Green takes a good deal of flak for his "below-average" speed. However, for what it's worth, Green hustles out of the box and runs hard, always appearing to give a max effort on the basepaths.

Green appears to be handling FSL pitching quite well again this season. The soon-to-be 24-year-old started this season with a seven game hitting streak and he's put together five multi-hit games already this season. After tonight's impressive four-hit game, Green's .333 batting average remains a Flying Tigers' team high. Used almost exclusively as a DH again this season, it might be helpful to see the organization either a) challenge him by forcing him to work in the field more or b) challenge him with a promotion to AA-Erie.

OF Jeff McVaney

Similar to Green, McVaney has been another one of the few consistent bats in Lakeland's lineup early this season.

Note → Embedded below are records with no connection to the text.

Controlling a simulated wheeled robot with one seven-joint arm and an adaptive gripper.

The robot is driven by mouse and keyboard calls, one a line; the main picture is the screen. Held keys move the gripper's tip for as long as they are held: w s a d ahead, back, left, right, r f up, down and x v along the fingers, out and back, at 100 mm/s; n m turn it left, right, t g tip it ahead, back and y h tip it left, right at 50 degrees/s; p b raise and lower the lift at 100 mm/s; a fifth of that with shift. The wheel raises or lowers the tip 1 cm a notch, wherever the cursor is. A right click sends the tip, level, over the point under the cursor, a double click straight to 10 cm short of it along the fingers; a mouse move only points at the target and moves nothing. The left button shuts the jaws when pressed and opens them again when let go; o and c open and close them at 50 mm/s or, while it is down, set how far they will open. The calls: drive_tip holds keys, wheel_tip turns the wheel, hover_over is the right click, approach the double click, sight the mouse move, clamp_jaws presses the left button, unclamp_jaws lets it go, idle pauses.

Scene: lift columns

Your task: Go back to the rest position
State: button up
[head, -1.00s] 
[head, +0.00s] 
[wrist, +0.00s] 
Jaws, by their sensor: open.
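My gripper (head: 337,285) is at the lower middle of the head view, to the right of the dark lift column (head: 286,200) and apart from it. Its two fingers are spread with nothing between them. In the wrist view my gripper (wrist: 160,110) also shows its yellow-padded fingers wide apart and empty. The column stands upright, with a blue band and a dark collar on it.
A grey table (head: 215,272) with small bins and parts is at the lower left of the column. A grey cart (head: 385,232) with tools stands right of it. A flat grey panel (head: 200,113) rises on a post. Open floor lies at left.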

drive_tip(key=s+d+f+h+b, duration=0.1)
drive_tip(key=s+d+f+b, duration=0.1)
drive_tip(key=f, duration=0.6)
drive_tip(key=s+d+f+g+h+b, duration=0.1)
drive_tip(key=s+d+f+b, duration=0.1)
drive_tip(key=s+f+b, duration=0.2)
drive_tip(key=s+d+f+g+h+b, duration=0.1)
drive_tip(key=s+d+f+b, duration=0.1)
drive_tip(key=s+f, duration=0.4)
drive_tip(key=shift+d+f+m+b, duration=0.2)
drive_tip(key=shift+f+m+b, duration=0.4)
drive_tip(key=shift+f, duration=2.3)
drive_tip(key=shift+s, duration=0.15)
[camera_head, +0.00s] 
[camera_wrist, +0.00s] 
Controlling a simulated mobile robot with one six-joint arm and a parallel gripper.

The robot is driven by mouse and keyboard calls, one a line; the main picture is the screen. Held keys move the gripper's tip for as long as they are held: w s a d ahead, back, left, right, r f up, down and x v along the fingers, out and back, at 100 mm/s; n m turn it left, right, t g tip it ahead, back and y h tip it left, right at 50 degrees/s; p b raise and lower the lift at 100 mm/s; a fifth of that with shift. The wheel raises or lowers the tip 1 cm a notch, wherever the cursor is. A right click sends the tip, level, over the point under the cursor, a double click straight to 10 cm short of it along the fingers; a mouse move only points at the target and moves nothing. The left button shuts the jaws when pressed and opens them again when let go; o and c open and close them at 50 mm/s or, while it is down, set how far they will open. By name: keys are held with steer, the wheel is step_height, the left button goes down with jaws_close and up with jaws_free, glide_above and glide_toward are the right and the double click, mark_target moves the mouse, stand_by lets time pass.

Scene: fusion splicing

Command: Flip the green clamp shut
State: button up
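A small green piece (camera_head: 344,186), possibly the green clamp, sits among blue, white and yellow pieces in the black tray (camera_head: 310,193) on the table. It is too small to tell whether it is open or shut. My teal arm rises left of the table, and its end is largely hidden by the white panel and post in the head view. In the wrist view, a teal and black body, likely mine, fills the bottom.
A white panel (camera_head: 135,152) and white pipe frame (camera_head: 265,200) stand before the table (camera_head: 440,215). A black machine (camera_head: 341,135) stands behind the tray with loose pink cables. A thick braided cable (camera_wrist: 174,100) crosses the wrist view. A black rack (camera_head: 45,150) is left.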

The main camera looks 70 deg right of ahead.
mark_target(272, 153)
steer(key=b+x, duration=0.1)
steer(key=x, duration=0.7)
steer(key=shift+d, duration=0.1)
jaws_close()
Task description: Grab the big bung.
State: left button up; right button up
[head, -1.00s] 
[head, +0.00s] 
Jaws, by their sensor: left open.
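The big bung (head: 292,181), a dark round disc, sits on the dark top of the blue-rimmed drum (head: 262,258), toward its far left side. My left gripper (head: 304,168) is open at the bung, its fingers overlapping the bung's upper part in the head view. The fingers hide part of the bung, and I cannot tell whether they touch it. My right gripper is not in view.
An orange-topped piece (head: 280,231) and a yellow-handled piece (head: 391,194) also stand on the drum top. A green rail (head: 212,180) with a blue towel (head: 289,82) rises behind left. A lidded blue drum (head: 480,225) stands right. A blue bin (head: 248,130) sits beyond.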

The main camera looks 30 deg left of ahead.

The 23-year-old outfielder currently boasts a Flying Tigers' best .878 OPS and an impressive .320 batting average. He has also recorded at least one hit in all but two of Lakeland's 12 games. To his credit, McVaney consistently hit for average in college and that aspect of his game definitely appears to be his calling card moving forward as a pro.

McVaney stands 6-foot-2, weighs 210 pounds, throws left-handed and bats right-handed. His approach is very aggressive at the plate—almost to a fault, in my humble opinion. He hasn't worked the count very well when I've observed him and he seems to struggle a bit with pitch recognition. Because of this, he's drawn just one walk over 50 at-bats so far this season. To be clear, McVaney's solid start is impressive and there's reason to believe in the hit tool. However, it's up for debate whether or not the balls will continue to find holes, yielding a high average, especially if he continues walking at his well below-average 5.5% career clip. He'll need to work on a more balanced approach, to prevent more experienced pitching from exploiting this glaring weakness of his. Defensively, results have been a bit of a mixed bag for McVaney. Splitting time primarily between left and right field this season, McVaney has already tallied two throwing errors and three fielding errors. He noticeably has difficulty tracking the ball off the bat, often taking awkward routes. His arm also lacks the strength that you might expect from a former pitching prospect. Overall, McVaney looks pretty solid for an eighth round pick though. Despite displaying no true carrying tool thus far, McVaney appears to be at the very least a solid organizational soldier.